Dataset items
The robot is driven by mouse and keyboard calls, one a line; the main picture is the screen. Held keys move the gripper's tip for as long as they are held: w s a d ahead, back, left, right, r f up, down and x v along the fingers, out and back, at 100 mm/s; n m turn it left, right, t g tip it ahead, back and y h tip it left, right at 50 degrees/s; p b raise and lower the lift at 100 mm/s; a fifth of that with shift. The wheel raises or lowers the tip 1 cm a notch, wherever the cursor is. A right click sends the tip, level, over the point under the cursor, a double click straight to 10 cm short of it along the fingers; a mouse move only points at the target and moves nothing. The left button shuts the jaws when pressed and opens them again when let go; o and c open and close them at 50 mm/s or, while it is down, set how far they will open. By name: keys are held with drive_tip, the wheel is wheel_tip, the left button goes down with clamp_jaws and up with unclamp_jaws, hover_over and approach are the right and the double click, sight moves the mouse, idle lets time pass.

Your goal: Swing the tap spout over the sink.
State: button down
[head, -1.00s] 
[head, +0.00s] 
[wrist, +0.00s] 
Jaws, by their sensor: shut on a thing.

--

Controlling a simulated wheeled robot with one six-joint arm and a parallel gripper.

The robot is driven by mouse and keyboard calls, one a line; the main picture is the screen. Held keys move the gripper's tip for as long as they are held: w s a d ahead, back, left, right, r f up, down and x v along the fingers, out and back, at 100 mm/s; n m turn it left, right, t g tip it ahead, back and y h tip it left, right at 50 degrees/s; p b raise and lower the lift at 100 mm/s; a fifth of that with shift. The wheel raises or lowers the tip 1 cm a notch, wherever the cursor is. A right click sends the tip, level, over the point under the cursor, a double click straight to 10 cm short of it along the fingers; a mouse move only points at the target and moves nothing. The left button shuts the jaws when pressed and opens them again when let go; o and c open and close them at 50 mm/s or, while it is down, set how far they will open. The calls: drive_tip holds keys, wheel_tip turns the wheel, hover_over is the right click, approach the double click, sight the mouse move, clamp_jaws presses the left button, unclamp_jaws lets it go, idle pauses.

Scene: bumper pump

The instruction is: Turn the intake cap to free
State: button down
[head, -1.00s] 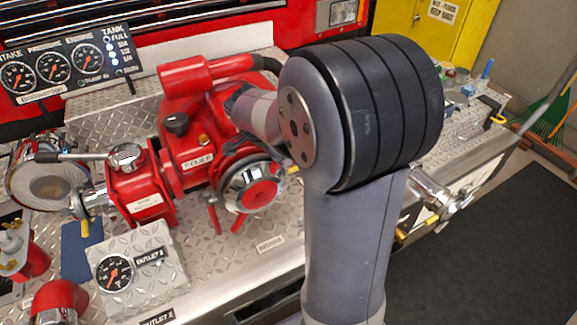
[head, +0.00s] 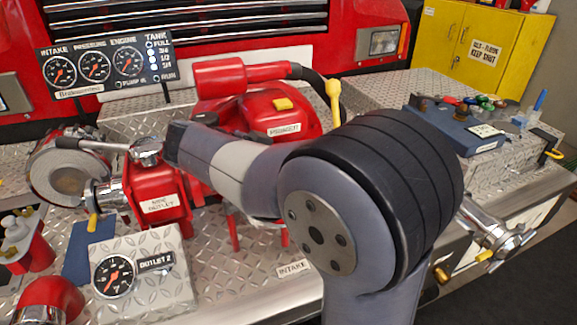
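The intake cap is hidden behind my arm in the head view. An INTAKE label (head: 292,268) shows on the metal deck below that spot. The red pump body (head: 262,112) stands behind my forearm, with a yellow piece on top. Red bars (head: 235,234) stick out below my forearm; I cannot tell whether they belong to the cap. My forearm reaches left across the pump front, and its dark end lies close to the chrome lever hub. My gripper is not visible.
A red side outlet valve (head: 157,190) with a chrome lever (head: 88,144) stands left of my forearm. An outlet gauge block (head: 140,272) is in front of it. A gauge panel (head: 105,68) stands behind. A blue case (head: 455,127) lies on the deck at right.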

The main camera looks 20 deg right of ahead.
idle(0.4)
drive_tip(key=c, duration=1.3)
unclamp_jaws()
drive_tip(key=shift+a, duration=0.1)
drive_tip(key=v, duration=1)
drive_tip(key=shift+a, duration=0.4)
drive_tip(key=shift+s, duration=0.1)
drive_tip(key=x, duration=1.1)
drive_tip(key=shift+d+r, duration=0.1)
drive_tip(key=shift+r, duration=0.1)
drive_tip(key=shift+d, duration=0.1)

--

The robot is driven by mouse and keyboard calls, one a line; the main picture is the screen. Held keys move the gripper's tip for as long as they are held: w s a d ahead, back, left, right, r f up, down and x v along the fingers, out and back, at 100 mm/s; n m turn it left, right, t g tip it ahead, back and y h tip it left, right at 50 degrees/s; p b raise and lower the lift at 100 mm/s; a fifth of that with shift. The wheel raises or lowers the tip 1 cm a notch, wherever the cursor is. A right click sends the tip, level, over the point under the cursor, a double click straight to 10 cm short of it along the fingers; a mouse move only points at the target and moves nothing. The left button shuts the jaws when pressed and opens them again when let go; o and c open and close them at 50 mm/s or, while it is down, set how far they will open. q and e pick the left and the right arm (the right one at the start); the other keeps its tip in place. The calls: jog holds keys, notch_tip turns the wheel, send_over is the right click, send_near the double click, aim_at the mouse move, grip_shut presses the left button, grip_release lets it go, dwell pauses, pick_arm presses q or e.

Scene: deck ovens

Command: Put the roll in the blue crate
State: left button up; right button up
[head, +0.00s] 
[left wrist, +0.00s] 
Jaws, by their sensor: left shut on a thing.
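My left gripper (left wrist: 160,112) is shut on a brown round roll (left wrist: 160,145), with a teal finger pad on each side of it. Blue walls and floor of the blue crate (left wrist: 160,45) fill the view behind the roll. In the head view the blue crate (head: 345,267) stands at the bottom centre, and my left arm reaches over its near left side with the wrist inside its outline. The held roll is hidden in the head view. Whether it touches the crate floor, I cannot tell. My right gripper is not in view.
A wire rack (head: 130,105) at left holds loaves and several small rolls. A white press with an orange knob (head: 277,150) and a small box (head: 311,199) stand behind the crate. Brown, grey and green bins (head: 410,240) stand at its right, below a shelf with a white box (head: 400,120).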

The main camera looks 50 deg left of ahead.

**REQUIREMENTS:** Quote word for word the lines from the line holding "lets time pass." through the line holding "Jaws, by their sensor: shut on a thing."; include both of those lines and add nothing.

**THE RESPONSE:**
The robot is driven by mouse and keyboard calls, one a line; the main picture is the screen. Held keys move the gripper's tip for as long as they are held: w s a d ahead, back, left, right, r f up, down and x v along the fingers, out and back, at 100 mm/s; n m turn it left, right, t g tip it ahead, back and y h tip it left, right at 50 degrees/s; p b raise and lower the lift at 100 mm/s; a fifth of that with shift. The wheel raises or lowers the tip 1 cm a notch, wherever the cursor is. A right click sends the tip, level, over the point under the cursor, a double click straight to 10 cm short of it along the fingers; a mouse move only points at the target and moves nothing. The left button shuts the jaws when pressed and opens them again when let go; o and c open and close them at 50 mm/s or, while it is down, set how far they will open. By name: keys are held with drive_tip, the wheel is wheel_tip, the left button goes down with clamp_jaws and up with unclamp_jaws, hover_over and approach are the right and the double click, sight moves the mouse, idle lets time pass.

Your goal: Swing the tap spout over the sink.
State: button down
[head, -1.00s] 
[head, +0.00s] 
[wrist, +0.00s] 
Jaws, by their sensor: shut on a thing.

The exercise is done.